And certainly, certainly don't get into justifying how it could have been higher or how much personal benefit you derived from the business, about how you pay your family members a small salary to use up their personal allowances, how you construct your business to legally minimise your tax bill, nothing!

Almost every seller of small businesses does that! It is a major mistake. Fight the temptation. Nothing you say is going to be as persuasive as you think!
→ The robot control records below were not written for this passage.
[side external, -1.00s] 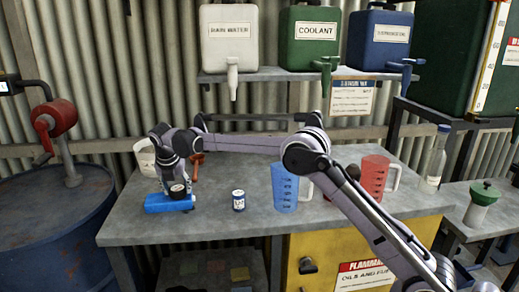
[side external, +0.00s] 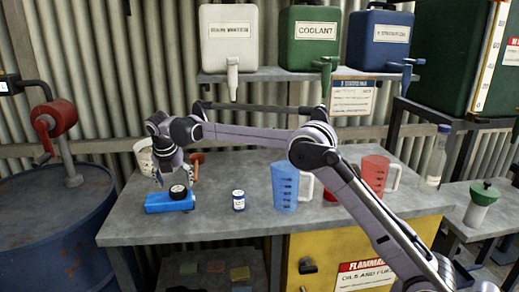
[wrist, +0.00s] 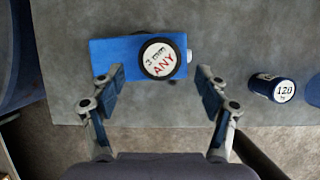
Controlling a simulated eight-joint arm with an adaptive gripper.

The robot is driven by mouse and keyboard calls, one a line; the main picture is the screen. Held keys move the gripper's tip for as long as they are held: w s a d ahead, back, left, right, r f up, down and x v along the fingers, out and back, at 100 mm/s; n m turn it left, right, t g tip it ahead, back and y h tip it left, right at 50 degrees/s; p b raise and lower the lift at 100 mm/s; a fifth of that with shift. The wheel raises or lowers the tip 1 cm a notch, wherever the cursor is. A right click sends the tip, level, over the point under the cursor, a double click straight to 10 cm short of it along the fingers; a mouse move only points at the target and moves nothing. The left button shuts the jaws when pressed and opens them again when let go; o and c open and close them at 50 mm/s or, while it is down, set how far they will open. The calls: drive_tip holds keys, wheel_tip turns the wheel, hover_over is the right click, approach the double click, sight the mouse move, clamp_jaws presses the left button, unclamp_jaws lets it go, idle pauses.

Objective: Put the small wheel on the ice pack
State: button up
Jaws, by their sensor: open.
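The small wheel (side external: 178,191), black with a white face marked in text, rests on top of the blue ice pack (side external: 160,204) near its right end. In the wrist view the wheel (wrist: 160,59) lies over the right part of the ice pack (wrist: 112,50), its edge close to the pack's near side. My gripper (side external: 175,180) is just above the wheel and the pack. In the wrist view my gripper (wrist: 160,82) is open and empty, its fingers spread to either side and apart from the wheel.
A blue measuring jug (side external: 286,188) and a red jug (side external: 373,177) stand farther right. A white cup (side external: 146,158) and an orange-brown item (side external: 197,159) are behind. The bench (side external: 235,226) is clear in front.

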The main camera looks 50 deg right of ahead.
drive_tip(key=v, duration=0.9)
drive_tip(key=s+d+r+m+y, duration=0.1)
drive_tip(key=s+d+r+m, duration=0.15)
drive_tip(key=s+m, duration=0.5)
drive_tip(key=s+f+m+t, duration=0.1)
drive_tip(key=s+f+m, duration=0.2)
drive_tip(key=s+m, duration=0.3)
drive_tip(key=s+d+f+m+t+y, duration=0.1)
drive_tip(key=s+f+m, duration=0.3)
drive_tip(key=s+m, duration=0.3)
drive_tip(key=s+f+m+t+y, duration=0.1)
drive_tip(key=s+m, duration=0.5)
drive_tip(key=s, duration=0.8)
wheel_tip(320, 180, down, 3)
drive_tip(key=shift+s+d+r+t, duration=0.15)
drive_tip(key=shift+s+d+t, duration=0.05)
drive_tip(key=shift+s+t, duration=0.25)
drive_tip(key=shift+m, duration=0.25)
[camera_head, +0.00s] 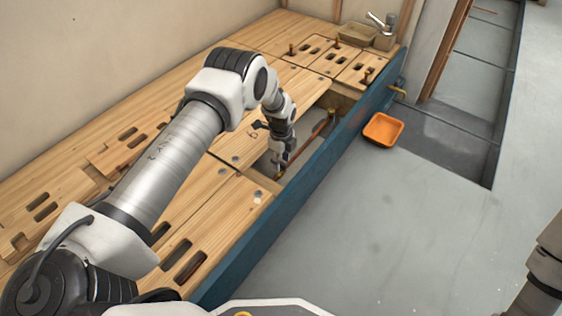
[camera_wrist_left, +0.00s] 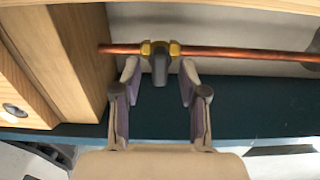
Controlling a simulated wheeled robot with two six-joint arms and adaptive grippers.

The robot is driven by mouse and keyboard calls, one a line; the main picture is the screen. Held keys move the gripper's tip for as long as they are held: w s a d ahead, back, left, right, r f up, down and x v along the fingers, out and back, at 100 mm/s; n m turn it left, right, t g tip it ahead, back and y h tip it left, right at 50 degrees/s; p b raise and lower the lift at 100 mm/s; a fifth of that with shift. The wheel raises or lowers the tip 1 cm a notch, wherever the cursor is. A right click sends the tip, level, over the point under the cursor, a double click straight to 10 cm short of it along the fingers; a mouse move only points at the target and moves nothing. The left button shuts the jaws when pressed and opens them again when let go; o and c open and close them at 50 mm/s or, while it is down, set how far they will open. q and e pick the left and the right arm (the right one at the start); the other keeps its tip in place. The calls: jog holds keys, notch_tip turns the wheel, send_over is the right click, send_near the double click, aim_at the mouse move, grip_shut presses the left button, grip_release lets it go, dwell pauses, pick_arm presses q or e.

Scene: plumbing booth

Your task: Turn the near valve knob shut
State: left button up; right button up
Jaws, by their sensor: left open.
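In the left wrist view, the valve knob (camera_wrist_left: 160,66) is a small dark grey handle on a yellow brass valve body set in a thin copper pipe (camera_wrist_left: 235,52). My left gripper (camera_wrist_left: 159,83) is open, with one finger on each side of the knob. I cannot tell whether the fingers touch it. In the head view, the left gripper (camera_head: 279,166) reaches down into an opening in the wooden deck, near the copper pipe (camera_head: 319,132). The knob is hidden there by my gripper and arm. My right gripper is out of view.
Wooden deck panels (camera_head: 230,205) with slots surround the opening. A blue board (camera_head: 262,232) edges the front, close to my gripper. A wooden beam (camera_wrist_left: 75,50) stands left in the wrist view. An orange tray (camera_head: 383,129) sits on clear grey floor (camera_head: 400,230).

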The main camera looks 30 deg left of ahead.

It's still going to be revolve around the disclosed numbers in the accounts and IM.

Do not provide excuses or explanations to cover why your "real" profit is higher than what's shown in the books.

In fact, do not address the question at all.

Those are matters that should be done in writing.

If there's something you want to say that you can't put in writing, give it to your accountant / lawyer to say on your behalf.

If it's something that your professionals can't say either, perhaps because it crosses a legal line, take a step back, remove your business from the market and reassess.

But do not answer questions that really should be in writing or dealt with by the professionals.

You can say instead that once you've qualified him, and vetted him, and seen his proof of funds etc., you'd be happy to introduce the buyer to your accountant to discuss numbers.

If he's a £ Charlie, he's never going to pass vetting and so won't get to speak with your accountant.

But if you've given away a lot of private information about you and your business before he's passed vetting, you've given them away to a very shrewd person, possibly a crook.

There are all manner of ways in which he can use that against you.


In many of the above podcasts, they advise business buyers to avoid businesses being sold by business brokers and to prefer businesses being sold directly by the owner.

Selling a business is a complicated affair. Most owners of small businesses have no idea of how really complicated it is and the millions of traps awaiting the unwary. If they have a good business broker or corporate finance firm acting for them, they've got a seasoned pro on their side.

£1 Charlies don't like the seller having a professional on his side.

A professional will be able to see through the £1 Charlie's tricks, and the £1 Charlie doesn't want that.

They advise students to deal directly with vendors and advise students how to probe sellers for weaknesses. They advise why buyers shouldn't target businesses being represented by brokers, "as soon as (you've) seen the the weakness (you) know exactly where to strike whereas when you've got the corporate finance house or broker in the middle then you're restricted from seeing all of that."

What's your best defence against this as a seller?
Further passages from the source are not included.